情報化が進み、生き字引として敬われてきていた老人がその役割を果たさなくなった、古い物語と新しい物語ー継続成長が見込める時代とそうでない時代の狭間に生まれた世代なので、パラダイムシフトについていけていないーなどなどオッサンが劣化し、切れる理由は明確なようです。一方でオッサン化しないためにどうするべきか、ここが一番読んでいて面白かったところですが、常に何かを学び続ける環境に身を曝すことが重要、というのは非常に納得できる答えです。自分に対して適度なストレスをかけ続けることーこれが成長の秘訣のようです。
個人的には本書の最後の方に書かれていた、「逃げる勇気」というものについても印象に残りました。一つのことをやり続けるのではなく、時には逃げることも重要ー。一つのことを長く続けることが一般的に美学とされる風潮はありますが、面白いことに次々と手を出していくことの方が、新しい環境に身を曝すことにもなり、有益なようです。

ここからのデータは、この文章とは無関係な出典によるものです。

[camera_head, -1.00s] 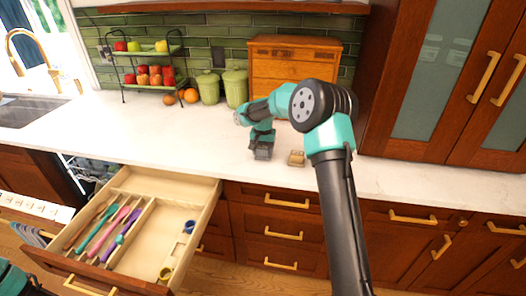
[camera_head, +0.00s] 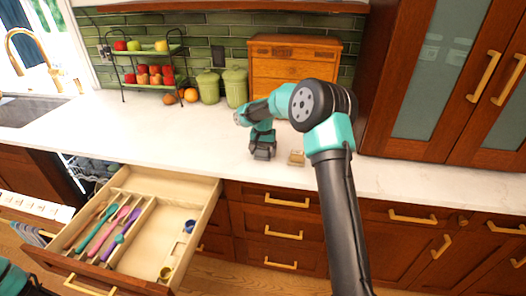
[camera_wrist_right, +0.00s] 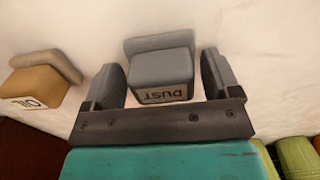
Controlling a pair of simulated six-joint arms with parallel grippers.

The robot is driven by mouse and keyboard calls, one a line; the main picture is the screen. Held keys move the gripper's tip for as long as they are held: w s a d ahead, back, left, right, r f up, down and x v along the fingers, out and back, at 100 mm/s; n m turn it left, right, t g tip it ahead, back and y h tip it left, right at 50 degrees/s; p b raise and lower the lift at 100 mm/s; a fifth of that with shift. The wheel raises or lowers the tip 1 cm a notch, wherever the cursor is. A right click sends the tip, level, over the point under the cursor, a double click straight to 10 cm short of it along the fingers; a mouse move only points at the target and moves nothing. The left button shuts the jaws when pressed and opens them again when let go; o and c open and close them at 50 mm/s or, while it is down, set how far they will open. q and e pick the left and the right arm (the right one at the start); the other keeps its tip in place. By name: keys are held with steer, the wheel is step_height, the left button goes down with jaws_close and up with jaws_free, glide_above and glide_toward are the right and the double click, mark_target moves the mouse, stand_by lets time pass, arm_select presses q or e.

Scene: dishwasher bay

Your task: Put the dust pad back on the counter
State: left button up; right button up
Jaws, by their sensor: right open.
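The grey dust pad (camera_wrist_right: 160,72), marked DUST, rests on the white counter (camera_wrist_right: 250,45) in the right wrist view. My right gripper (camera_wrist_right: 162,82) is open, with one finger on each side of the pad and a gap visible at both sides. In the head view my right gripper (camera_head: 263,151) is low over the counter (camera_head: 215,150), left of a small tan block; the dust pad is hard to tell from the dark fingers there. Part of my left arm shows at the lower left; its gripper is out of frame.
The tan pad (camera_head: 296,158), whose label looks like OIL in the wrist view (camera_wrist_right: 38,86), sits close beside. A wooden drawer box (camera_head: 290,65) and green canisters (camera_head: 236,86) stand behind. An open cutlery drawer (camera_head: 150,225) juts out at left. The counter at right is clear.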

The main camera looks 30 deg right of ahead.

個人的に感じるのは、自分が「オッサン」ではない、と思っている人、「オッサン」を軽蔑するような視点で眺めている人ほど、オッサン化しているのかもしれない、ということです。「オッサン」に決定的に足りないのは「謙虚さ」であり、逆に「斜め上から見下ろす視点」は十分すぎるほど持っていると感じます。人を侮蔑する、見下す、といった態度を取る「オッサン」には怒りを感じることも多いですが、自分も「オッサン」をそのように見ていないか、と反省することも多いです。人を侮蔑したり見下す人は結局、逆に侮蔑されるし見下されるでしょうし、逆に謙虚さ、寛容、感謝の気持ちとチャレンジする精神を忘れなければいつまでもオッサン化することなく過ごしていけるのでしょうね。
ここで書かれている「オッサン」は結局のところ、最後には誰もから見捨てられ敬遠されていくように感じます。自分がそうならないようにどうすればいいかーその秘訣が書かれている本と感じました。